■ **Brief**
Repeat every line exactly, keeping the pictures out of the copy.

● ● ●

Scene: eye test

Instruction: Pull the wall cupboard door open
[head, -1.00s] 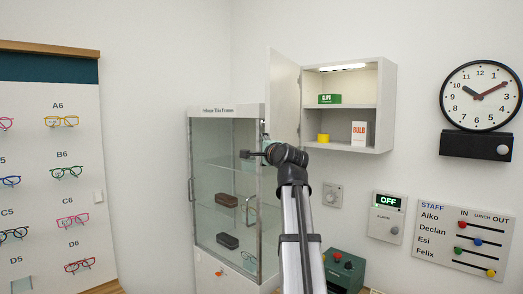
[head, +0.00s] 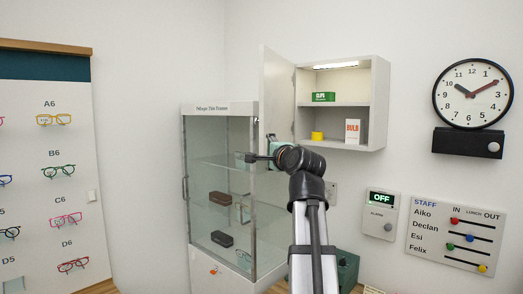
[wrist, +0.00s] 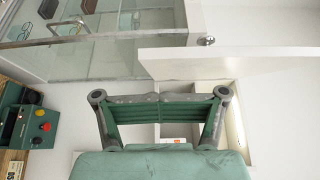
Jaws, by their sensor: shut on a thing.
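The white wall cupboard (head: 338,103) hangs on the wall. Its door (head: 275,92) stands swung out to the left, its inner face toward the head camera. In the wrist view the door (wrist: 240,62) runs across the upper right, with a small metal knob (wrist: 206,41) on its far side. The exact place of contact is hidden. In the head view my gripper (head: 273,142) is by the door's lower part, partly behind my wrist.
A glass display cabinet (head: 205,150) stands just left of the door. A green box (head: 323,97), a yellow item (head: 317,135) and a white box (head: 352,131) stand on the cupboard shelves. A clock (head: 473,92) hangs at right. A control box (wrist: 35,125) shows lower left.

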● ● ●

■ **Complete answer**
Scene: eye test

Instruction: Pull the wall cupboard door open
[head, -1.00s] 
[head, +0.00s] 
[wrist, +0.00s] 
Jaws, by their sensor: shut on a thing.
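The white wall cupboard (head: 338,103) hangs on the wall. Its door (head: 275,92) stands swung out to the left, its inner face toward the head camera. In the wrist view the door (wrist: 240,62) runs across the upper right, with a small metal knob (wrist: 206,41) on its far side. The exact place of contact is hidden. In the head view my gripper (head: 273,142) is by the door's lower part, partly behind my wrist.
A glass display cabinet (head: 205,150) stands just left of the door. A green box (head: 323,97), a yellow item (head: 317,135) and a white box (head: 352,131) stand on the cupboard shelves. A clock (head: 473,92) hangs at right. A control box (wrist: 35,125) shows lower left.

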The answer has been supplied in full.